(STORED DATA)
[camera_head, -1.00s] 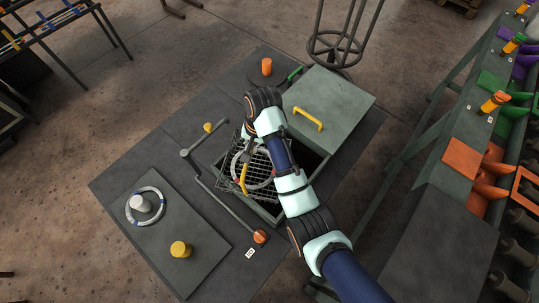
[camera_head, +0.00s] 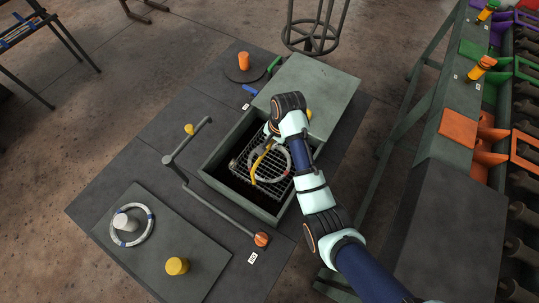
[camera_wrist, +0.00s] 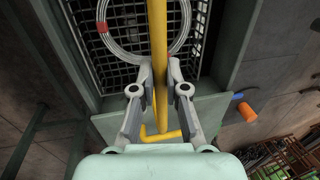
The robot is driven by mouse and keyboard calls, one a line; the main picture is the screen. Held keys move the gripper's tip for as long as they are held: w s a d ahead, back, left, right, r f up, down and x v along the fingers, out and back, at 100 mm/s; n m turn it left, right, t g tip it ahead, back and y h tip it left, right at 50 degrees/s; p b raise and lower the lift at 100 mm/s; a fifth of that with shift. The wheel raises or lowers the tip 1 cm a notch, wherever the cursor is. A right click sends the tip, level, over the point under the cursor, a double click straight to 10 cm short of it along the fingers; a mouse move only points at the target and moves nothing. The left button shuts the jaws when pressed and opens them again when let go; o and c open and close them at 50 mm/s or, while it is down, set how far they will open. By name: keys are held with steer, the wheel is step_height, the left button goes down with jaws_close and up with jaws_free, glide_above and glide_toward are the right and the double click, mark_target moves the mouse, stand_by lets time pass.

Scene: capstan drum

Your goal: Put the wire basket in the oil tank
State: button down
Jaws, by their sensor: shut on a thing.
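The wire basket (camera_head: 243,162) is a dark mesh tray with a tall yellow handle (camera_head: 259,166). A grey wire coil (camera_head: 284,174) with red marks lies in it. The basket is over the open part of the oil tank (camera_head: 265,213), apparently within the walls; its exact depth is hard to tell. My gripper (camera_wrist: 160,85) is shut on the yellow handle in the wrist view. In the head view my wrist hides the fingers. The basket also shows below the coil in the wrist view (camera_wrist: 97,62).
A grey-green lid (camera_head: 315,88) with a yellow handle covers the tank's far side. A crank bar with an orange knob (camera_head: 261,239) runs along the tank's left side. A plate at the front left holds a coil on a white post (camera_head: 125,222) and a yellow knob (camera_head: 176,266).

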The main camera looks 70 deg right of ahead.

(SET TASK)
Ignore the images and quote every line of the listing exactly.

(EXERCISE ANSWER)
[camera_head, -1.00s] 
[camera_head, +0.00s] 
[camera_wrist, +0.00s] 
The robot is driven by mouse and keyboard calls, one a line; the main picture is the screen. Held keys move the gripper's tip for as long as they are held: w s a d ahead, back, left, right, r f up, down and x v along the fingers, out and back, at 100 mm/s; n m turn it left, right, t g tip it ahead, back and y h tip it left, right at 50 degrees/s; p b raise and lower the lift at 100 mm/s; a fifth of that with shift. The wheel raises or lowers the tip 1 cm a notch, wherever the cursor is. A right click sends the tip, level, over the point under the cursor, a double click straight to 10 cm short of it along the fingers; a mouse move only points at the target and moves nothing. The left button shuts the jaws when pressed and opens them again when let go; o and c open and close them at 50 mm/s or, while it is down, set how far they will open. By name: keys are held with steer, the wheel is step_height, the left button goes down with jaws_close and up with jaws_free, glide_above and glide_toward are the right and the double click, mark_target moves the mouse, stand_by lets time pass.

Scene: capstan drum

Your goal: Put the wire basket in the oil tank
State: button down
Jaws, by their sensor: shut on a thing.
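The wire basket (camera_head: 243,162) is a dark mesh tray with a tall yellow handle (camera_head: 259,166). A grey wire coil (camera_head: 284,174) with red marks lies in it. The basket is over the open part of the oil tank (camera_head: 265,213), apparently within the walls; its exact depth is hard to tell. My gripper (camera_wrist: 160,85) is shut on the yellow handle in the wrist view. In the head view my wrist hides the fingers. The basket also shows below the coil in the wrist view (camera_wrist: 97,62).
A grey-green lid (camera_head: 315,88) with a yellow handle covers the tank's far side. A crank bar with an orange knob (camera_head: 261,239) runs along the tank's left side. A plate at the front left holds a coil on a white post (camera_head: 125,222) and a yellow knob (camera_head: 176,266).

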The main camera looks 70 deg right of ahead.

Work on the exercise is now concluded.